● WHAT IS EXPECTED: What follows is a listing. Return every line of it exactly.
——————————
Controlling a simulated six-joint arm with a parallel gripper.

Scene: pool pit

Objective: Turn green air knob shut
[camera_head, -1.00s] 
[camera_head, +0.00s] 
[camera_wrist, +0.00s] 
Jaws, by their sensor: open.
——————————
● RESPONSE FOR THIS EXERCISE:
Controlling a simulated six-joint arm with a parallel gripper.

Scene: pool pit

Objective: Turn green air knob shut
[camera_head, -1.00s] 
[camera_head, +0.00s] 
[camera_wrist, +0.00s] 
Jaws, by their sensor: open.

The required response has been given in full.